Where the string "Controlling" occurs in the material below, report the whole line.

Robot task records
═══

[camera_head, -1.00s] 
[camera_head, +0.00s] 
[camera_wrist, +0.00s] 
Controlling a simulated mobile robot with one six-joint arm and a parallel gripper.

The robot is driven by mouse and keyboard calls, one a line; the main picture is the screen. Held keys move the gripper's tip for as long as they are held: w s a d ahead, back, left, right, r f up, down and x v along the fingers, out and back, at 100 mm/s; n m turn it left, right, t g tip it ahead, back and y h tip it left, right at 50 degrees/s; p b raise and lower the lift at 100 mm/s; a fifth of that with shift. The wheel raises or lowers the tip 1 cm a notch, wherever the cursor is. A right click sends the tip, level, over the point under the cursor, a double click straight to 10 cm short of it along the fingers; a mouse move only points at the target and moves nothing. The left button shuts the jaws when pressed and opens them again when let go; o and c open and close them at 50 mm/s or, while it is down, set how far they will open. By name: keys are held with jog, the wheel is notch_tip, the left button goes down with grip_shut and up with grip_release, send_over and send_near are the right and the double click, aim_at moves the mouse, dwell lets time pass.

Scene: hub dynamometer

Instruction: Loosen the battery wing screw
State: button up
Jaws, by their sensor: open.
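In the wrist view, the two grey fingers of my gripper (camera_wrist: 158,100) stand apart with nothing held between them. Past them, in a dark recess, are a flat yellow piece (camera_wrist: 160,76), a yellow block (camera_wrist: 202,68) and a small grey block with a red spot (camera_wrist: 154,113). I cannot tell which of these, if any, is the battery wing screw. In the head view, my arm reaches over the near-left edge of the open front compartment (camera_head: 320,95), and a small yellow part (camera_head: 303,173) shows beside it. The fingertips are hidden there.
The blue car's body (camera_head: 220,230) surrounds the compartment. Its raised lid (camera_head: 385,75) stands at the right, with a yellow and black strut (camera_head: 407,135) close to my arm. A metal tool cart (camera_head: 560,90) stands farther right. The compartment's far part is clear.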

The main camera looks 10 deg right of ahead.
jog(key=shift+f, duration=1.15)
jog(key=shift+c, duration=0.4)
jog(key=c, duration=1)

═══

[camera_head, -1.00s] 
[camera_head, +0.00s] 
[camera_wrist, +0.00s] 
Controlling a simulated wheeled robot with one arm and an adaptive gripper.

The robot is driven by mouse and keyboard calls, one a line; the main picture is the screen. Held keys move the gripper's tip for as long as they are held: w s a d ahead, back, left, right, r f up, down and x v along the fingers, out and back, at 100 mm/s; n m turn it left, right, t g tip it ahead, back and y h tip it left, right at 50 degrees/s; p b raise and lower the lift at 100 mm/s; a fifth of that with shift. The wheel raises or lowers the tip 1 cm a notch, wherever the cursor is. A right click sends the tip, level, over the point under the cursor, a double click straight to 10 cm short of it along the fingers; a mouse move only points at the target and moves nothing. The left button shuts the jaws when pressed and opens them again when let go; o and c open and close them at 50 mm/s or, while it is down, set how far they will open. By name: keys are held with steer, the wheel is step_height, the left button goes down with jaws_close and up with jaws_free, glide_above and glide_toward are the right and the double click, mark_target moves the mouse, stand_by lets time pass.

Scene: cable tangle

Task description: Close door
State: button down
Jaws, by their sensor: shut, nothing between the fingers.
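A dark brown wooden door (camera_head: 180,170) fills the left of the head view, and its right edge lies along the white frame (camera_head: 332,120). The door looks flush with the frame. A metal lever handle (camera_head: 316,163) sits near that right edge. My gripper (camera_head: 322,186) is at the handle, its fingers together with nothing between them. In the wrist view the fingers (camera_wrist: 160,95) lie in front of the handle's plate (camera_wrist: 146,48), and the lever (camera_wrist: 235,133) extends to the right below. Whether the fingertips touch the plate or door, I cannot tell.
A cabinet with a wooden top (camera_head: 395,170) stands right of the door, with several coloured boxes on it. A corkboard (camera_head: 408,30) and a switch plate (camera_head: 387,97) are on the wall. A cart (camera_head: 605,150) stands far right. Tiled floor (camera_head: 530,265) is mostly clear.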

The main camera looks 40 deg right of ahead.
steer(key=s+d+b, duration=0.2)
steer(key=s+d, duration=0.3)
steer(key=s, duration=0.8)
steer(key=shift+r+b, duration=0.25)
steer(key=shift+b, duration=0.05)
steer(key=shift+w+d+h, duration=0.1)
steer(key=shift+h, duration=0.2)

═══

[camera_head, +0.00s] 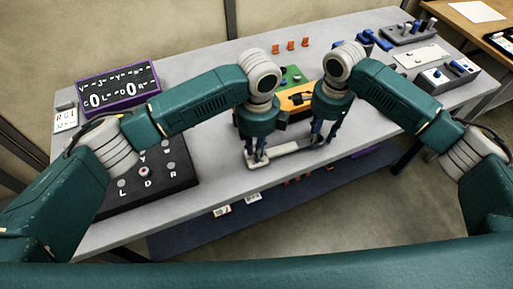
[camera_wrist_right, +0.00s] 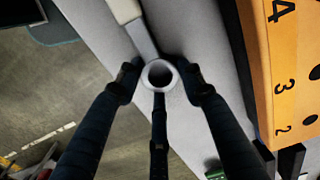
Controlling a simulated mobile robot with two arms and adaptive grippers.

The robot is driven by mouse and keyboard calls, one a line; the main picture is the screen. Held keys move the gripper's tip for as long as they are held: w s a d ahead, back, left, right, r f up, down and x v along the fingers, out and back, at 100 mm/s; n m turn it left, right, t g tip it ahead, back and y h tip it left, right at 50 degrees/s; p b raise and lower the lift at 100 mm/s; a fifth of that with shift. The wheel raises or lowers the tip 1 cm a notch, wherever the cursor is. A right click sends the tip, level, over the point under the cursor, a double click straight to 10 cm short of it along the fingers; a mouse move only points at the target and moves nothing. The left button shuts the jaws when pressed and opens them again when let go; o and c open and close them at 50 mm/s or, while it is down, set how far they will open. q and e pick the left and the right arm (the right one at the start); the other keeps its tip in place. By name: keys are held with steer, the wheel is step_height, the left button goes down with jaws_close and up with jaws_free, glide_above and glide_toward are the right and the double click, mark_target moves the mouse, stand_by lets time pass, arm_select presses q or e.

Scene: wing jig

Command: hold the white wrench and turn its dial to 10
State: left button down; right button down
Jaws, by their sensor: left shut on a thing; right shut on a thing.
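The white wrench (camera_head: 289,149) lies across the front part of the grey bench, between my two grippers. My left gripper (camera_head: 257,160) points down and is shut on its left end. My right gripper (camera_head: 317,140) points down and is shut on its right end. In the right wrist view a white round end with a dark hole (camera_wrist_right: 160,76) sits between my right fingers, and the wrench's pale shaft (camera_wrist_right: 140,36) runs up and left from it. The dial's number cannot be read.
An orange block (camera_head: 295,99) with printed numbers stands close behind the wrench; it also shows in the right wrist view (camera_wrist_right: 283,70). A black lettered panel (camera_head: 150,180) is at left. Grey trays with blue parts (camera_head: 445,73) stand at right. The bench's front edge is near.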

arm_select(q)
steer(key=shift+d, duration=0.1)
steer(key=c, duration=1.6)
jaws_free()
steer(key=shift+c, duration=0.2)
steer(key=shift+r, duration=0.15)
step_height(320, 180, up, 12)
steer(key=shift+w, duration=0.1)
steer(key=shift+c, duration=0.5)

═══

◆ **Complete answer**:
Controlling a simulated mobile robot with one six-joint arm and a parallel gripper.
Controlling a simulated wheeled robot with one arm and an adaptive gripper.
Controlling a simulated mobile robot with two arms and adaptive grippers.

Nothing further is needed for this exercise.